START Available data

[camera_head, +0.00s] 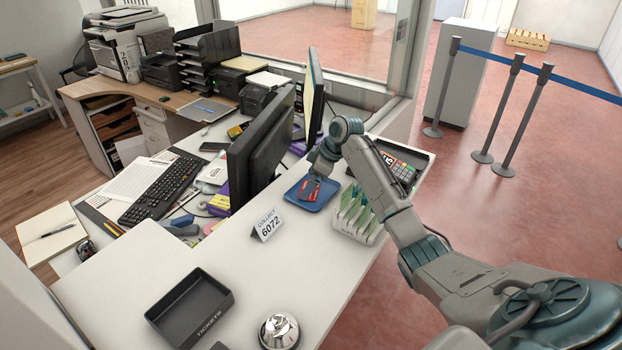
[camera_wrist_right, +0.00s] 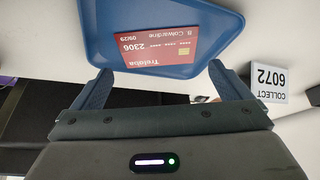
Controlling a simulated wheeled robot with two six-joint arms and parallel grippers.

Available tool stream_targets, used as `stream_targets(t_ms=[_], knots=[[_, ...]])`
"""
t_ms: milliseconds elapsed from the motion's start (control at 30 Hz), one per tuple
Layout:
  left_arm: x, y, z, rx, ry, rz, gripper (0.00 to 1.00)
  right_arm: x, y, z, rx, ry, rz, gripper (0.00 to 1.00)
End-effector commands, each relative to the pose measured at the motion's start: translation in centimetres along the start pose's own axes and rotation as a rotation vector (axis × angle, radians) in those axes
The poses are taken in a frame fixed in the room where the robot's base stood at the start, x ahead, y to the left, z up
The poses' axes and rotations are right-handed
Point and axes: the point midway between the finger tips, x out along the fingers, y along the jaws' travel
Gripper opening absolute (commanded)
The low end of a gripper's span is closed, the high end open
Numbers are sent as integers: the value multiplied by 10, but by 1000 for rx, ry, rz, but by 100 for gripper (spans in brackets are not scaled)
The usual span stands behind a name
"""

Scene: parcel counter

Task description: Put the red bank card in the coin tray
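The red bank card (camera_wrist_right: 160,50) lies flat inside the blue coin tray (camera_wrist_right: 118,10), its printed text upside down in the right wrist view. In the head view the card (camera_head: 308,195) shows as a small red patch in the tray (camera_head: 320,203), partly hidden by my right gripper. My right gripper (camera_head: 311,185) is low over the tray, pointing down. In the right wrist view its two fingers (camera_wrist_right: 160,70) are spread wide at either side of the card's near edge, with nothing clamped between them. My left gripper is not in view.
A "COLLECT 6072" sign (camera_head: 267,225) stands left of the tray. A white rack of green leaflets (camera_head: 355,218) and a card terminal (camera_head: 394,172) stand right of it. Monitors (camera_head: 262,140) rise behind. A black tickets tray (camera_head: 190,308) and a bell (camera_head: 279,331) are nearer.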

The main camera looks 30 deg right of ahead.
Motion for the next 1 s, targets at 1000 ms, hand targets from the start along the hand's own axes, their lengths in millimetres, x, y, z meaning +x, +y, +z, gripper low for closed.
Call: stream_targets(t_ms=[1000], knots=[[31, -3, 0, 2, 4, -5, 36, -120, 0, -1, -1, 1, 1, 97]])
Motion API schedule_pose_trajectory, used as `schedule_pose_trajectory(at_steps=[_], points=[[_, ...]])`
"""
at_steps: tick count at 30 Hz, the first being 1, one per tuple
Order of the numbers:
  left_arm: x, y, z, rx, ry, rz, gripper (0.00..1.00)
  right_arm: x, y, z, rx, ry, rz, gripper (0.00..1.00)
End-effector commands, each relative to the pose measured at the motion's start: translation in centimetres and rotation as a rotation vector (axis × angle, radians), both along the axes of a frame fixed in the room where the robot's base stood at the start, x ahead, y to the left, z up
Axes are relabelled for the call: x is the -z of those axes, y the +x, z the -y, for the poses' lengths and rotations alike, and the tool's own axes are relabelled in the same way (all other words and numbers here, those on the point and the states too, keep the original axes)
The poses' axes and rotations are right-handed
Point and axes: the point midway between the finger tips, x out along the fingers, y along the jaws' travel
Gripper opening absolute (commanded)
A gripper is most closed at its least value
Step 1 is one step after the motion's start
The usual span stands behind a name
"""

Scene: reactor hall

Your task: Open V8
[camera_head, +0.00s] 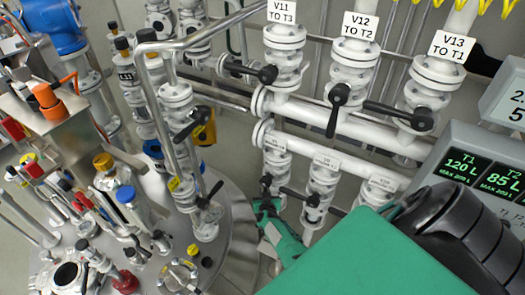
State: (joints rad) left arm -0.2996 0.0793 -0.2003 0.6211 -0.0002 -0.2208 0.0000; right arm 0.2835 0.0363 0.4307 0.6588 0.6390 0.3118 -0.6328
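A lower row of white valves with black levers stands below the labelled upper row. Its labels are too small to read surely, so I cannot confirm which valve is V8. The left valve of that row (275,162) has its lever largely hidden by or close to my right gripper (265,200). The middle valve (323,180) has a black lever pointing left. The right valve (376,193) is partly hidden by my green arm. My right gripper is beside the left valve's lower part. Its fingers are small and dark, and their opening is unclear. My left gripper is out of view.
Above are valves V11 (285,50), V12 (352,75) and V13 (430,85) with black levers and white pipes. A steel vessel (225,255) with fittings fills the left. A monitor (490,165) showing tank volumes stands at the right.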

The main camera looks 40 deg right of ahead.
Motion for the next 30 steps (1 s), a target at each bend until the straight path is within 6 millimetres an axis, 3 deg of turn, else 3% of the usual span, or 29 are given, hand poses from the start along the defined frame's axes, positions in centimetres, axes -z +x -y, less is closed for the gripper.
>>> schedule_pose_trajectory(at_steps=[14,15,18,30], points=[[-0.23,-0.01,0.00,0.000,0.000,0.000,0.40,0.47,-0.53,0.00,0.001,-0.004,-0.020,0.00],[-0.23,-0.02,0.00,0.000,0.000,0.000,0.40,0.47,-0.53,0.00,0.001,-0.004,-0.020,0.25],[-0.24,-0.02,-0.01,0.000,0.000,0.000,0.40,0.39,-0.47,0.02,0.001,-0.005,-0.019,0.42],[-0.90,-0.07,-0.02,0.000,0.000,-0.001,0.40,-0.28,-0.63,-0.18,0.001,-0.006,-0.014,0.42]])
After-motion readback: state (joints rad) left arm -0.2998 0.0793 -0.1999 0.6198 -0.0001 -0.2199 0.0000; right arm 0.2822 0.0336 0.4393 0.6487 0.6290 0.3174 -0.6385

END Available data

Copy the whole of the material above exactly, but not its images.

[camera_head, +0.00s] 
[camera_wrist_right, +0.00s] 
Controlling a simulated wheeled robot with two six-joint arms and parallel grippers.

Available tool stream_targets, used as `stream_targets(t_ms=[_], knots=[[_, ...]])`
"""
t_ms: milliseconds elapsed from the motion's start (control at 30 Hz), one per tuple
Layout:
  left_arm: x, y, z, rx, ry, rz, gripper (0.00 to 1.00)
  right_arm: x, y, z, rx, ry, rz, gripper (0.00 to 1.00)
End-effector commands, each relative to the pose measured at the motion's start: translation in centimetres along the start pose's own axes and rotation as a rotation vector (axis × angle, radians) in those axes
The poses are taken in a frame fixed in the room where the robot's base stood at the start, x ahead, y to the left, z up
The poses' axes and rotations are right-handed
Point and axes: the point midway between the finger tips, x out along the fingers, y along the jaws' travel
Gripper opening absolute (commanded)
The low end of a gripper's span is closed, the high end open
Numbers are sent as integers: the value multiplied by 10, but by 1000 for rx, ry, rz, but by 100 for gripper (spans in brackets are not scaled)
The usual span stands behind a name
"""

Scene: parcel counter

Task description: Put the red bank card in the coin tray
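The red bank card (camera_wrist_right: 160,50) lies flat inside the blue coin tray (camera_wrist_right: 118,10), its printed text upside down in the right wrist view. In the head view the card (camera_head: 308,195) shows as a small red patch in the tray (camera_head: 320,203), partly hidden by my right gripper. My right gripper (camera_head: 311,185) is low over the tray, pointing down. In the right wrist view its two fingers (camera_wrist_right: 160,70) are spread wide at either side of the card's near edge, with nothing clamped between them. My left gripper is not in view.
A "COLLECT 6072" sign (camera_head: 267,225) stands left of the tray. A white rack of green leaflets (camera_head: 355,218) and a card terminal (camera_head: 394,172) stand right of it. Monitors (camera_head: 262,140) rise behind. A black tickets tray (camera_head: 190,308) and a bell (camera_head: 279,331) are nearer.

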The main camera looks 30 deg right of ahead.
Motion for the next 1 s, targets at 1000 ms, hand targets from the start along the hand's own axes, their lengths in millimetres, x, y, z meaning +x, +y, +z, gripper low for closed.
Call: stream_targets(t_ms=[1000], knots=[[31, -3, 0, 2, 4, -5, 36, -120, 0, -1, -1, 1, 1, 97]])
Motion API schedule_pose_trajectory, used as `schedule_pose_trajectory(at_steps=[_], points=[[_, ...]])`
"""
at_steps: tick count at 30 Hz, the first being 1, one per tuple
Order of the numbers:
  left_arm: x, y, z, rx, ry, rz, gripper (0.00..1.00)
  right_arm: x, y, z, rx, ry, rz, gripper (0.00..1.00)
End-effector commands, each relative to the pose measured at the motion's start: translation in centimetres and rotation as a rotation vector (axis × angle, radians), both along the axes of a frame fixed in the room where the robot's base stood at the start, x ahead, y to the left, z up
Axes are relabelled for the call: x is the -z of those axes, y the +x, z the -y, for the poses' lengths and rotations alike, and the tool's own axes are relabelled in the same way (all other words and numbers here, those on the point and the states too, keep the original axes)
The poses' axes and rotations are right-handed
Point and axes: the point midway between the finger tips, x out along the fingers, y along the jaws' travel
Gripper opening absolute (commanded)
A gripper is most closed at its least value
Step 1 is one step after the motion's start
The usual span stands behind a name
"""

Scene: reactor hall

Your task: Open V8
[camera_head, +0.00s] 
State: (joints rad) left arm -0.2996 0.0793 -0.2003 0.6211 -0.0002 -0.2208 0.0000; right arm 0.2835 0.0363 0.4307 0.6588 0.6390 0.3118 -0.6328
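A lower row of white valves with black levers stands below the labelled upper row. Its labels are too small to read surely, so I cannot confirm which valve is V8. The left valve of that row (275,162) has its lever largely hidden by or close to my right gripper (265,200). The middle valve (323,180) has a black lever pointing left. The right valve (376,193) is partly hidden by my green arm. My right gripper is beside the left valve's lower part. Its fingers are small and dark, and their opening is unclear. My left gripper is out of view.
Above are valves V11 (285,50), V12 (352,75) and V13 (430,85) with black levers and white pipes. A steel vessel (225,255) with fittings fills the left. A monitor (490,165) showing tank volumes stands at the right.

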The main camera looks 40 deg right of ahead.
Motion for the next 30 steps (1 s), a target at each bend until the straight path is within 6 millimetres an axis, 3 deg of turn, else 3% of the usual span, or 29 are given, hand poses from the start along the defined frame's axes, positions in centimetres, axes -z +x -y, less is closed for the gripper.
>>> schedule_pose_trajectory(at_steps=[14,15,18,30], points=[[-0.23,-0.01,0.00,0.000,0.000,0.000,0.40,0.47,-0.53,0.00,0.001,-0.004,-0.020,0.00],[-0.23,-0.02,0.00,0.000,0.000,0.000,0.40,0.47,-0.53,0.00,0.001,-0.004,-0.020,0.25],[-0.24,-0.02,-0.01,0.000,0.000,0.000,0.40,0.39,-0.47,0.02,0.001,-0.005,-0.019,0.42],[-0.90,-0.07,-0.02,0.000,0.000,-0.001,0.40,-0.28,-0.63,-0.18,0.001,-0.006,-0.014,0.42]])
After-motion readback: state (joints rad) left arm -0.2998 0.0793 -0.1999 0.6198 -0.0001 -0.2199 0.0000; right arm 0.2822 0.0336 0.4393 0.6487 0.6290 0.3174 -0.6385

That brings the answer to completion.